Theorem 5. Under the conditions of Theorem 4 there exists a constant \(c_0\) such that, uniformly in the closed domain \((g+\Gamma)\), the inequality holds:

\[ |u_n(x)| \leqslant c_0 \lambda_n^{N/4} \tag{5} \]

(here \(u_n(x)\) is any eigenfunction of problem (3) corresponding to the eigenvalue \(\lambda_n\)).

An estimate of the form (5) was obtained by D. M. Eidus \((^8)\) for the case of the Laplace operator and under the condition that the boundary surface \(\Gamma\) belongs to the Lyapunov class. In paper \((^7)\) an estimate of the form (5) was established by us for the case of an arbitrary self-adjoint elliptic operator with smooth coefficients, under the condition that \(\Gamma\) satisfies only the regularity condition. It has now been possible to establish estimate (5) also for an operator with discontinuous coefficients when the first three of conditions A are fulfilled, i.e., under the assumption that \(\Gamma\) satisfies only the regularity condition. It goes without saying that estimate (5) is also valid for the case when inside the surface \(\Gamma\) there lies any number \(n\) of surfaces of discontinuity of the coefficients (see Remark 4).

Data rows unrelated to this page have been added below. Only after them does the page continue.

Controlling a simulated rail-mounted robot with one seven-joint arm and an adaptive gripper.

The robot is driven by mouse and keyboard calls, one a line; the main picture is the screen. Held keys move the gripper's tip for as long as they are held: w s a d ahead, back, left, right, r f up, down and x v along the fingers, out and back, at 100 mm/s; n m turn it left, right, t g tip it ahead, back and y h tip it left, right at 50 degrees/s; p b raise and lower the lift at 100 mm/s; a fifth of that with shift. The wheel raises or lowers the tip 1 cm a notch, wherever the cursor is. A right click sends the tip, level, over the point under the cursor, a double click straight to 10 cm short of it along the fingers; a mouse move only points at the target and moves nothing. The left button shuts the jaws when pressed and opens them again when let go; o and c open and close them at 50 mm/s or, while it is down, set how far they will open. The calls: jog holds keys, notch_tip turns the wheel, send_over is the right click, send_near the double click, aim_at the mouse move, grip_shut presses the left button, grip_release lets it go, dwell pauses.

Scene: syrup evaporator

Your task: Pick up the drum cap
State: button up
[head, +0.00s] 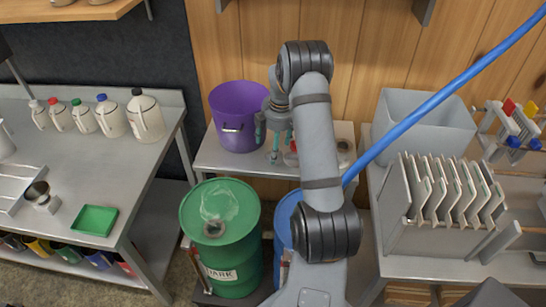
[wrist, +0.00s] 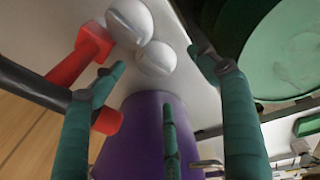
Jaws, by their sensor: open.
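My gripper (head: 279,150) hangs over the small metal bench in the head view, just right of the purple bucket (head: 237,115). In the wrist view its teal fingers (wrist: 160,72) are spread with nothing between them. Beyond the fingertips two white rounded objects (wrist: 156,58) lie on the bench. I cannot tell whether either is the drum cap. The green drum (head: 238,262) stands in front of the bench. A small brownish round fitting (head: 213,228) sits on its lid, and I cannot tell if it is a cap or an opening. The drum top (wrist: 300,50) fills the wrist view's upper right.
A red and black tool (wrist: 92,45) lies beside the white objects. A blue drum (head: 284,222) is partly hidden behind my arm. A blue hose (head: 440,95) crosses the right side. A slotted rack (head: 440,235) stands right; jugs (head: 146,115) stand on the left table.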

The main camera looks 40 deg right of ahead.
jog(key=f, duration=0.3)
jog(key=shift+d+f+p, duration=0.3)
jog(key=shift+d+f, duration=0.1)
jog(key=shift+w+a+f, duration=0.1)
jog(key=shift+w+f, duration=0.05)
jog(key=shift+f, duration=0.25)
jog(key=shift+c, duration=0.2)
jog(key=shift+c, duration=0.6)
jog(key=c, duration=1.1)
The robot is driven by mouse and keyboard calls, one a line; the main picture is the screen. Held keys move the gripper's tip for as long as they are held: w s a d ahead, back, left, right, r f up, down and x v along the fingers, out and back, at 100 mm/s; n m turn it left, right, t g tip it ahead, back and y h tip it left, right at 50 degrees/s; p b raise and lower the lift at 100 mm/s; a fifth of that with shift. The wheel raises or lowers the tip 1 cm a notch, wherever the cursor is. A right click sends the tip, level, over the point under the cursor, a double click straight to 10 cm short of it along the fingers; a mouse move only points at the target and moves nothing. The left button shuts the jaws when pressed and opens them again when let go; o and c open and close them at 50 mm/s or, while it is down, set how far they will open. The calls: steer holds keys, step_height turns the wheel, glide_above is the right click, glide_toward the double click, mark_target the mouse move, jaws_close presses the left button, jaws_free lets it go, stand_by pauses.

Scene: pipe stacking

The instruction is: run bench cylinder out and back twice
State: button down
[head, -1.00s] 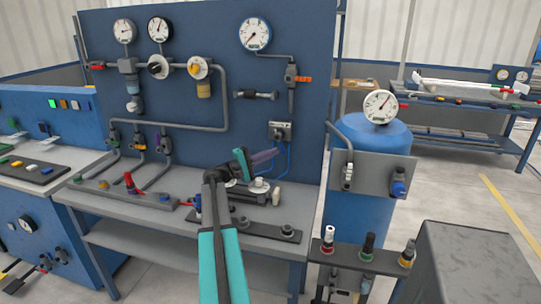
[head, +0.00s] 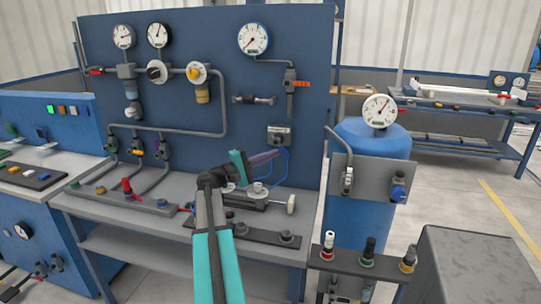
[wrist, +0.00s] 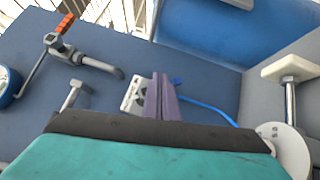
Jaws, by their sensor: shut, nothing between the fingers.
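The bench cylinder (head: 247,202) lies on the grey bench top, partly hidden behind my arm. Its white rod end (head: 291,204) stands out to the right of the body. In the wrist view, a white end piece (wrist: 288,68) on a metal rod shows at the right. My gripper (head: 270,156) is above the cylinder, in front of the blue panel, with its purple fingers together and nothing between them. The fingers (wrist: 163,98) also show closed in the wrist view, overlapping a pale fitting (wrist: 134,95) with a blue line.
A dark strip with knobs (head: 262,236) lies along the bench's front edge. A valve with a red handle (head: 127,185) is to the left. Gauges and pipes cover the blue panel (head: 200,25). A blue tank (head: 352,225) and a grey box (head: 475,260) stand at the right.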

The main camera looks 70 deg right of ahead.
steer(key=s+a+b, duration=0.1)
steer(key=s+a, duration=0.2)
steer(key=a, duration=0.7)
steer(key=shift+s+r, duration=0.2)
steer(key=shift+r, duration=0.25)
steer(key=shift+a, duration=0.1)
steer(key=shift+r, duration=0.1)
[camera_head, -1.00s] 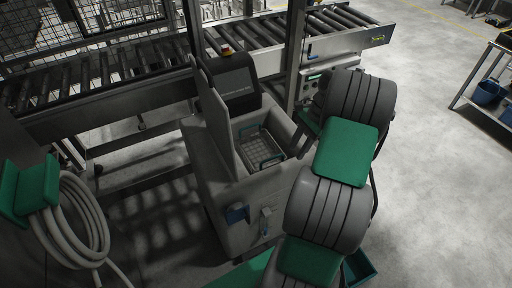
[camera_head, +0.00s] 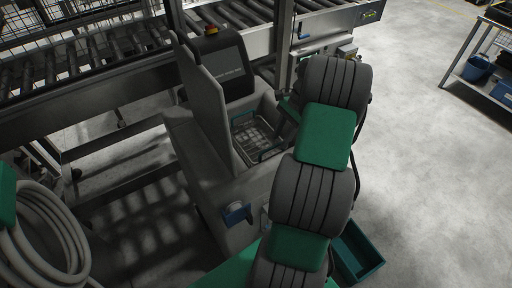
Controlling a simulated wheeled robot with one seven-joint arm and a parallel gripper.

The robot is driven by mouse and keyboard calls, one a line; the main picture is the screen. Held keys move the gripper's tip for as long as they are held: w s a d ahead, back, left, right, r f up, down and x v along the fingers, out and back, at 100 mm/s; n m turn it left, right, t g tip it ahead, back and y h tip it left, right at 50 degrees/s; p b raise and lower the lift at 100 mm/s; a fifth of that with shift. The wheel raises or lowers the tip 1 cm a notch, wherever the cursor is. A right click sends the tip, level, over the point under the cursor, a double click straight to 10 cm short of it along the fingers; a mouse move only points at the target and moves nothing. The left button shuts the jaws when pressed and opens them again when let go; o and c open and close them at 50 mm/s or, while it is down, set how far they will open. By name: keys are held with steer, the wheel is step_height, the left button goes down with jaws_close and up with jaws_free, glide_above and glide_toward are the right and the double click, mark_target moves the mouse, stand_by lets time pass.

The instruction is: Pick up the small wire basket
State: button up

The authors express their gratitude to A. N. Tikhonov for discussion of the results of this work and for a number of valuable suggestions.

Moscow State University
named after M. V. Lomonosov

Received
18 VI 1960

CITED LITERATURE

\(^1\) K. Miranda, Partial Differential Equations of Elliptic Type, IL, 1957.
\(^2\) O. A. Oleinik, DAN, 124, No. 6, 1219 (1959).
\(^3\) O. A. Oleinik, UMN, 14, 5, 164 (1960).
\(^4\) R. Courant, D. Hilbert, Methods of Mathematical Physics, 2, Ch. 7, 1951.
\(^5\) S. G. Mikhlin, The Problem of the Minimum of a Quadratic Functional, 1952.
\(^6\) V. A. Il’in, I. A. Shishmarev, DAN, 126, No. 6 (1959).
\(^7\) V. A. Il’in, I. A. Shishmarev, Izv. AN SSSR, Ser. Mat., 24, 6 (1960).
\(^8\) D. M. Eidus, DAN, 90, No. 6 (1953).

* For the definition of generalized eigenfunctions see \((^{4,5})\).